Die Frage, warum solche personenfixierten Hetzkampangen Erfolg haben, ist nochmal schwieriger zu beantworten. Einer der Gründe, den wir immer wieder sehen, ist der, dass diese Artikel den Hass, der die Ideologie der extremen Rechten fundamental prägt, konkreten Personen zuordnen. Deswegen sind Hetzartikel gegen weibliche Personen meist auch nochmal viel krasser, weil sich dort dann nicht nur der Hass auf alles „Linke“ entladen kann, sondern auch noch die Misogynie der Rechten Raum findet. Die Artikel zu Sarah Rambatz bilden hierbei wohl traurige Höhepunkte. Die Ideologie der Rechten läuft am Ende immer auf die physische Eliminierung derer hinaus, die nicht in ihr Welt passen oder sich diesem fügen wollen. Diese Umstand manifestiert sich immer in der Rezeption der personenfixierten Hetzartikel. Denn immer sind die Ergebnisse schrecklichste Gewaltdrohungen, Aufrufe zum sexuellen Missbrauch oder gar Mord. Immer! 
 
Und in ganz bitterer Art und Weise ist grade diese Rezeption ein Erfolg. Denn welcher Mensch möchte sowas über sich lesen? Wer hat keine Angst, wenn online Tag für Tag Leute darüber diskutieren, wann und wie sie dich am besten zu Hause abpassen können? Einschüchterung wirkt. Erst recht, wenn wir uns anschauen, wieviele Tote und schwerst verletzte Menschen durch extrem Rechte seit 1945 verursacht wurden.
 
Ein anderer Moment für den Erfolg ist eng geknüpft an diesen, zum Teil auch von breiten gesellschaftlichen Schichten vertretenen Hass auf alles „Linke“. Es ist das bürgerliche Auftreten und die bürgerliche Inszenierung der extrem rechten Medien. In Österreich wird das Magazin „Info Direkt“ zum Beispiel nicht durchweg als rechtes Pamphlet erkannt, sondern Menschen nehmen die Berichte für bare Münze. Jerome wurde so zum Beispiel bei Vorstellungsgesprächen für Projekte auf die Artikel über ihn angesprochen. 
 
Es wird immer gefordert, dass Jugendliche mehr Medienbildung erhalten müssen. Das gilt wohl, grade auch, wenn es darum geht reaktionäre Quellen kritisch zu lesen, für große Teile der Gesamtbevölkerung.
 
4. Was schlagt ihr vor? Wie kann man sich schützen und dagegen vorgehen?
 
Es klingt nach einer alten Binsenweisheit.
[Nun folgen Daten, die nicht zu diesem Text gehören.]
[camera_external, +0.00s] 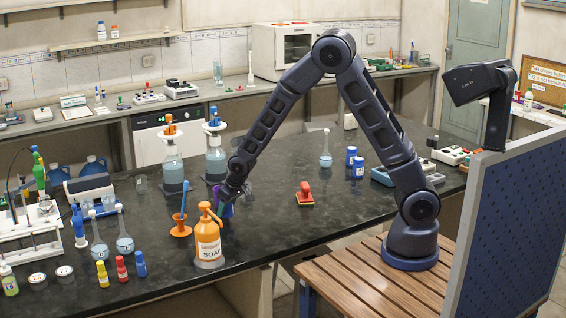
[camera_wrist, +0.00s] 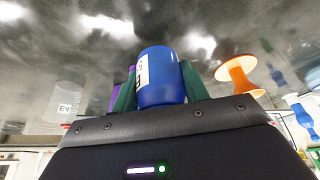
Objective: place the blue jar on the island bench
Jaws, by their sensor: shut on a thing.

Aber allein unsere Erfahrungen während der bisherigen Prozesse haben wieder einmal gezeigt: Bildet Banden! 
 
Vielfach zielen die Taktiken der extremen Rechten daraufhin ab, einzelne Personen anzugreifen, sie zu separieren und dann fertig zu machen. Es ist wohl am allerwichtigsten starke solidarische Gruppen gegen diese Angriffe zu formen. Solche Prozesse, wie in unserem Fall, sind alleine gar nicht finanzier- und machbar. Die Wichtigkeit füreinander da zu sein und niemanden allein zu lassen, wird wohl immer wichtiger. Auch, weil in diesen Gruppen Erfahrungen verarbeitet, ausgearbeitet und geteilt werden können.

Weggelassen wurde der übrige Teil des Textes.